"""
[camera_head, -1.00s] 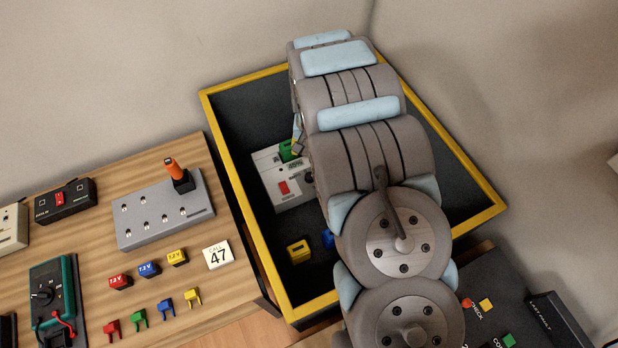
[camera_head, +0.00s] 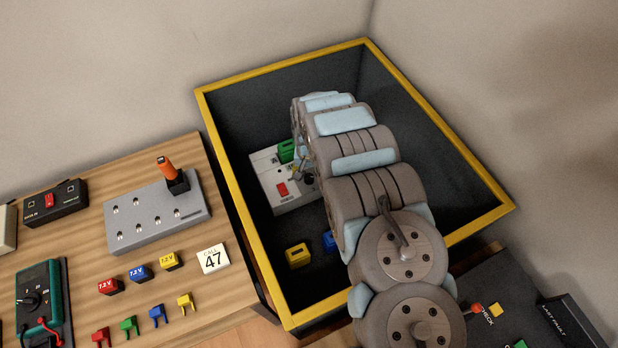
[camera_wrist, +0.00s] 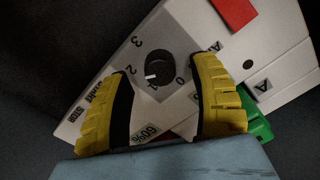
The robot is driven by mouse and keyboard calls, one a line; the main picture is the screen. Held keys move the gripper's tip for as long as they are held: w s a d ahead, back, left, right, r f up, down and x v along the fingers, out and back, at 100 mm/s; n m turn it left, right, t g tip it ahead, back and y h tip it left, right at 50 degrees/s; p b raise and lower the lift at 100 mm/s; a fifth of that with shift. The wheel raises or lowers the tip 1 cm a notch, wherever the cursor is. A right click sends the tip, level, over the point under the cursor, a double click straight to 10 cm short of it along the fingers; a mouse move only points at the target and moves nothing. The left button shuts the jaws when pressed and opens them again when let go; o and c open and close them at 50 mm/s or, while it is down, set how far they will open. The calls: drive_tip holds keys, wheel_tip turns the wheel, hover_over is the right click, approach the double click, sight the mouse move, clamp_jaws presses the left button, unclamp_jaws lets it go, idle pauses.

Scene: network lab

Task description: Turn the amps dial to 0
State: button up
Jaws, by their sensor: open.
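The amps dial (camera_wrist: 159,68) is a dark round knob on a pale panel (camera_wrist: 190,40) in the wrist view. The numbers 3, 2 and 0 are legible around it. Its white mark points toward the lower left, near the 2 and what looks like a 1. My gripper (camera_wrist: 165,85) is open, with its yellow and black fingers on either side below the knob, apart from it. In the head view the pale box (camera_head: 286,206) lies inside the yellow-rimmed bin (camera_head: 240,210). My arm covers part of the box, and the gripper there is mostly hidden.
A red switch (camera_head: 282,189) and a green part (camera_head: 287,150) are on the box beside the dial. A yellow block (camera_head: 298,254) and a blue one (camera_head: 329,240) lie on the bin floor. The bin walls surround my arm.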

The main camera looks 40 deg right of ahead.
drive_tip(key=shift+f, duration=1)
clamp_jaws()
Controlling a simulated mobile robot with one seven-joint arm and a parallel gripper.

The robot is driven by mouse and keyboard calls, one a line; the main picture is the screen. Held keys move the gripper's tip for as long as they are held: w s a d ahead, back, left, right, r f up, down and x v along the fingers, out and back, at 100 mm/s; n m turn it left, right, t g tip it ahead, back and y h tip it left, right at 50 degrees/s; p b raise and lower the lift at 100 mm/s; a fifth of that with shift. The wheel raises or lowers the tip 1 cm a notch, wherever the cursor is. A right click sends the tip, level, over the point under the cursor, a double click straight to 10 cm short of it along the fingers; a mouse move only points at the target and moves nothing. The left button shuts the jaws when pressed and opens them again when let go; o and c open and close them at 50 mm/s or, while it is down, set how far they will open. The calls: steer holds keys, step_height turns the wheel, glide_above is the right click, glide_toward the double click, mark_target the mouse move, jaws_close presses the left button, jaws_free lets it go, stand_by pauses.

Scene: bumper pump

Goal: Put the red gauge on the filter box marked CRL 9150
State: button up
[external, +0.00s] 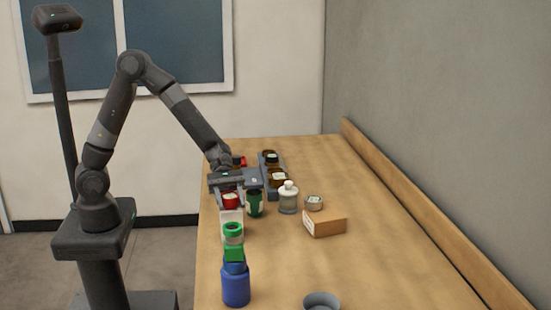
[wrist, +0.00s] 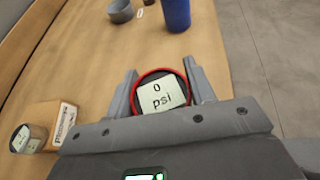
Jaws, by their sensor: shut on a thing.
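The red gauge (wrist: 160,93) has a pale face reading "0 psi" and sits between the two fingers of my gripper (wrist: 162,92) in the wrist view. My gripper is shut on it. In the external view the gauge (external: 231,200) shows red under my gripper (external: 230,196), above a white block-like thing (external: 232,216); whether they touch is unclear. A brown box (external: 326,223) with a white label lies to the right, apart from my gripper. It also shows at lower left in the wrist view (wrist: 48,113). No CRL 9150 marking is readable on any box.
A dark green cup (external: 254,203) and a pale bottle (external: 288,198) stand right of my gripper. A dark rack of jars (external: 280,184) is behind. A green-ringed jar (external: 233,232), green block (external: 234,253) and blue bottle (external: 236,287) line the near left.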

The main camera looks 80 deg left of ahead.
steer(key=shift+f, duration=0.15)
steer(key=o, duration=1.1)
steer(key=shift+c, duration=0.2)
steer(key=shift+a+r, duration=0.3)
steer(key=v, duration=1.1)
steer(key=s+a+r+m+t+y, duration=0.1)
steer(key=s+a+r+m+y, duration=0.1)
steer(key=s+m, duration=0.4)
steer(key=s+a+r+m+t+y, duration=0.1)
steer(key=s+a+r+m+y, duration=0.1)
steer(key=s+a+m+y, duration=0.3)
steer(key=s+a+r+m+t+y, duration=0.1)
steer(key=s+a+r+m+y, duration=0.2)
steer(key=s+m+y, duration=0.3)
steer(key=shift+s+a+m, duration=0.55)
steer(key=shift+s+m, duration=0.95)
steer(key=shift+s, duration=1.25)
"""
▶ _Task_: Every record above should come back exactly, but without its pictures.

▶ _Task solution_:
[camera_head, -1.00s] 
[camera_head, +0.00s] 
[camera_wrist, +0.00s] 
The robot is driven by mouse and keyboard calls, one a line; the main picture is the screen. Held keys move the gripper's tip for as long as they are held: w s a d ahead, back, left, right, r f up, down and x v along the fingers, out and back, at 100 mm/s; n m turn it left, right, t g tip it ahead, back and y h tip it left, right at 50 degrees/s; p b raise and lower the lift at 100 mm/s; a fifth of that with shift. The wheel raises or lowers the tip 1 cm a notch, wherever the cursor is. A right click sends the tip, level, over the point under the cursor, a double click straight to 10 cm short of it along the fingers; a mouse move only points at the target and moves nothing. The left button shuts the jaws when pressed and opens them again when let go; o and c open and close them at 50 mm/s or, while it is down, set how far they will open. The calls: drive_tip holds keys, wheel_tip turns the wheel, hover_over is the right click, approach the double click, sight the mouse move, clamp_jaws presses the left button, unclamp_jaws lets it go, idle pauses.

Scene: network lab

Task description: Turn the amps dial to 0
State: button up
Jaws, by their sensor: open.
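The amps dial (camera_wrist: 159,68) is a dark round knob on a pale panel (camera_wrist: 190,40) in the wrist view. The numbers 3, 2 and 0 are legible around it. Its white mark points toward the lower left, near the 2 and what looks like a 1. My gripper (camera_wrist: 165,85) is open, with its yellow and black fingers on either side below the knob, apart from it. In the head view the pale box (camera_head: 286,206) lies inside the yellow-rimmed bin (camera_head: 240,210). My arm covers part of the box, and the gripper there is mostly hidden.
A red switch (camera_head: 282,189) and a green part (camera_head: 287,150) are on the box beside the dial. A yellow block (camera_head: 298,254) and a blue one (camera_head: 329,240) lie on the bin floor. The bin walls surround my arm.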

The main camera looks 40 deg right of ahead.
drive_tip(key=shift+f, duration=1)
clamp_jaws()
Controlling a simulated mobile robot with one seven-joint arm and a parallel gripper.

The robot is driven by mouse and keyboard calls, one a line; the main picture is the screen. Held keys move the gripper's tip for as long as they are held: w s a d ahead, back, left, right, r f up, down and x v along the fingers, out and back, at 100 mm/s; n m turn it left, right, t g tip it ahead, back and y h tip it left, right at 50 degrees/s; p b raise and lower the lift at 100 mm/s; a fifth of that with shift. The wheel raises or lowers the tip 1 cm a notch, wherever the cursor is. A right click sends the tip, level, over the point under the cursor, a double click straight to 10 cm short of it along the fingers; a mouse move only points at the target and moves nothing. The left button shuts the jaws when pressed and opens them again when let go; o and c open and close them at 50 mm/s or, while it is down, set how far they will open. The calls: steer holds keys, step_height turns the wheel, glide_above is the right click, glide_toward the double click, mark_target the mouse move, jaws_close presses the left button, jaws_free lets it go, stand_by pauses.

Scene: bumper pump

Goal: Put the red gauge on the filter box marked CRL 9150
State: button up
[external, +0.00s] 
[wrist, +0.00s] 
Jaws, by their sensor: shut on a thing.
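The red gauge (wrist: 160,93) has a pale face reading "0 psi" and sits between the two fingers of my gripper (wrist: 162,92) in the wrist view. My gripper is shut on it. In the external view the gauge (external: 231,200) shows red under my gripper (external: 230,196), above a white block-like thing (external: 232,216); whether they touch is unclear. A brown box (external: 326,223) with a white label lies to the right, apart from my gripper. It also shows at lower left in the wrist view (wrist: 48,113). No CRL 9150 marking is readable on any box.
A dark green cup (external: 254,203) and a pale bottle (external: 288,198) stand right of my gripper. A dark rack of jars (external: 280,184) is behind. A green-ringed jar (external: 233,232), green block (external: 234,253) and blue bottle (external: 236,287) line the near left.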

The main camera looks 80 deg left of ahead.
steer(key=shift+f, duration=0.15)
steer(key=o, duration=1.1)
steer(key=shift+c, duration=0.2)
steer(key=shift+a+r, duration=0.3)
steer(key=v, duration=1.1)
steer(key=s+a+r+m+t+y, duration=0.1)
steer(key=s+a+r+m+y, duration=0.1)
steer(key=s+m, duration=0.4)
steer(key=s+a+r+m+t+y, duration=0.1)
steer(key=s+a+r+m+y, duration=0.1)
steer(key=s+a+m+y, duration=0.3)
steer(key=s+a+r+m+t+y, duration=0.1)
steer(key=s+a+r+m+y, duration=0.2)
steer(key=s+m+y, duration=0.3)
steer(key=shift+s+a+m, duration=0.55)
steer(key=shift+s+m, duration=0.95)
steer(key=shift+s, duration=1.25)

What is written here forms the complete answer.